The Tribe is set in a deaf boarding school, and follows a new student as he struggles to fit in and gets involved with a violent gang of students. Despite its complete lack of dialogue, as well as music, The Tribe is one of the most powerful films of the year. Slaboshpitsky uses long takes and long shots almost exclusively to create incredibly disturbing images, giving the film it’s dark and desolate tone. The lack of speech serves to enhance the other sounds, such as the crashes and screams, making the film all the more powerful and disturbing.
12. Arabian Nights
Inspired by the collection of folk tales of the same name, Miguel Gomes delves into an exploration of the modern economic difficulties and realities of present day Portugal in his incredibly ambitious three part, six and a half hour long Arabian Nights.
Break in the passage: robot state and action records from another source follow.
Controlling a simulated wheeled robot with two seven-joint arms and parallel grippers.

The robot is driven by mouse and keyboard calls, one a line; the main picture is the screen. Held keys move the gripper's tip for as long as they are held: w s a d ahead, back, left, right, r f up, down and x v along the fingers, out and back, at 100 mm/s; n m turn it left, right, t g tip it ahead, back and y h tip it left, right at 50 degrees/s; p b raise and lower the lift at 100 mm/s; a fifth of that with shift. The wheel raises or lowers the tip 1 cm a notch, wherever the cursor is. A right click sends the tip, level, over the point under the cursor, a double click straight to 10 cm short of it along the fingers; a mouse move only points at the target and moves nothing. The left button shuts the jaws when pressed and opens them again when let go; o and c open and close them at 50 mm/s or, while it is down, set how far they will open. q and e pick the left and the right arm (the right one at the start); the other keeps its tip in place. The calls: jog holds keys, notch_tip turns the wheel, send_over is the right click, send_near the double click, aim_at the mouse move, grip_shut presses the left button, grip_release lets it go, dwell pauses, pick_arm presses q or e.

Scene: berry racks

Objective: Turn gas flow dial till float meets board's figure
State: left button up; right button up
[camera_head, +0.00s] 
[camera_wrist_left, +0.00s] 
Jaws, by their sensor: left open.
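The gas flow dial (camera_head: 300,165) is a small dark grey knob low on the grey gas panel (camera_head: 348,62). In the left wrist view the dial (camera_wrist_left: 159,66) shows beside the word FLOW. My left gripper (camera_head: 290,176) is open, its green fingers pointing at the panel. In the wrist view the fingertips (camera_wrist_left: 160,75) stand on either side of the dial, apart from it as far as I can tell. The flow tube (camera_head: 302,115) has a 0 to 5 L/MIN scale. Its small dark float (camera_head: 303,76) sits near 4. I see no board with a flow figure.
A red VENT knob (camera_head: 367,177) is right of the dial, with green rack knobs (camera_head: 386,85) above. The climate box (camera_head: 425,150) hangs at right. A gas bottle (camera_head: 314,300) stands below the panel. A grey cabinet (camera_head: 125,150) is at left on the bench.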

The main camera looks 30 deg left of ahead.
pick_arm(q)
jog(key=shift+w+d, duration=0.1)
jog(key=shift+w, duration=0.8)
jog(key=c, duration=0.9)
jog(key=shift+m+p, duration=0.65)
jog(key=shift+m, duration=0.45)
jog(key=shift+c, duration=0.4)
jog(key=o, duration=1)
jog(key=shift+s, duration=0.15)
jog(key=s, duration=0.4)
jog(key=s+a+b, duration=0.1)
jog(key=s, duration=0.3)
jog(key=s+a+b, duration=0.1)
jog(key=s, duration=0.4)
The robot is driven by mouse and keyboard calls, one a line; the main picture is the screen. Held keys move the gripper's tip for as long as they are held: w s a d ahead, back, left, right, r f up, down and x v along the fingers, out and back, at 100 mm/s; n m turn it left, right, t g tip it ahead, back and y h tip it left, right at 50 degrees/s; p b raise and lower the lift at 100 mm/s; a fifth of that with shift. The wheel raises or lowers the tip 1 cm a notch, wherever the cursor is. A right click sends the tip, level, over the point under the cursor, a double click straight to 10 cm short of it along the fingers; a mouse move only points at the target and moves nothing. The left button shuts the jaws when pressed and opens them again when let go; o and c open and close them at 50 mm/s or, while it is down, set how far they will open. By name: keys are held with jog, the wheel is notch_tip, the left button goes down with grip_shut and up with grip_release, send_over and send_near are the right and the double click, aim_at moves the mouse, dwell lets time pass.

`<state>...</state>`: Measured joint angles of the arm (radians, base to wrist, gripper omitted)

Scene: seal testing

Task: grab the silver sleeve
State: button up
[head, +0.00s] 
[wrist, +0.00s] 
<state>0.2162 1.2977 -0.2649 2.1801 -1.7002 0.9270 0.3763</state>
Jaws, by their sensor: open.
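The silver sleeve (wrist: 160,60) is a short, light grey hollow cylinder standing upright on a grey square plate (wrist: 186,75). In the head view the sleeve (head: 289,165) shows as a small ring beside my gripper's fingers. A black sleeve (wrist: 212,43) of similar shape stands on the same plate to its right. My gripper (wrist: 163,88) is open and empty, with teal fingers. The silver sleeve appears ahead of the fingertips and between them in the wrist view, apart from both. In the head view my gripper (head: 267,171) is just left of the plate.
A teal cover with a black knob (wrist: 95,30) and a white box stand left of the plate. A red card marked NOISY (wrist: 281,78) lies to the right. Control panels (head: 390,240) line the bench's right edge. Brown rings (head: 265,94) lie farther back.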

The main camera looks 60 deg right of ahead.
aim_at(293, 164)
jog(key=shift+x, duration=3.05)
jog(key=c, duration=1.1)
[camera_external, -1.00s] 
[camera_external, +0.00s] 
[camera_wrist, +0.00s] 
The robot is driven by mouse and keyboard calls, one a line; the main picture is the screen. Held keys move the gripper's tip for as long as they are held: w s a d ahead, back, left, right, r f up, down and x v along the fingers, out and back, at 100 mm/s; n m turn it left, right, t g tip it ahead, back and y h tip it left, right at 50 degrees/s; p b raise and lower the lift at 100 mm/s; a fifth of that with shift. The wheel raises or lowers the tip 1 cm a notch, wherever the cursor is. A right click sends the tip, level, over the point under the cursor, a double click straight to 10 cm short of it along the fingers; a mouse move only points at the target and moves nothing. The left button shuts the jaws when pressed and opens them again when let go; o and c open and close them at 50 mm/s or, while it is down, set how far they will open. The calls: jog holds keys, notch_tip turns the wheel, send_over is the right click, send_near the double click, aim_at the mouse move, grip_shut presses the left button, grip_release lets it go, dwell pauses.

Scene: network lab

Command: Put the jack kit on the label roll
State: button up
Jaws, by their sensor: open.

The film is broken up into many chapters that showcase Gomes’ great inventiveness. Some chapters include a court trial against a rooster (who gives his own testimony), an encounter between Portuguese government officials and a man with a penis enhancement potion, and a criminal that transports himself, among other things.
While wildly creative, wonderfully surreal, often hilarious, and at other times quite emotional, Arabian Nights can occasionally come off as frustrating. It is obviously an incredibly long film, and it at times can get quite slow, and it can be quite difficult to make sense of its loosely connected, far ranging and absurd tales. But after it has all sunken in, it just sort of seems to work.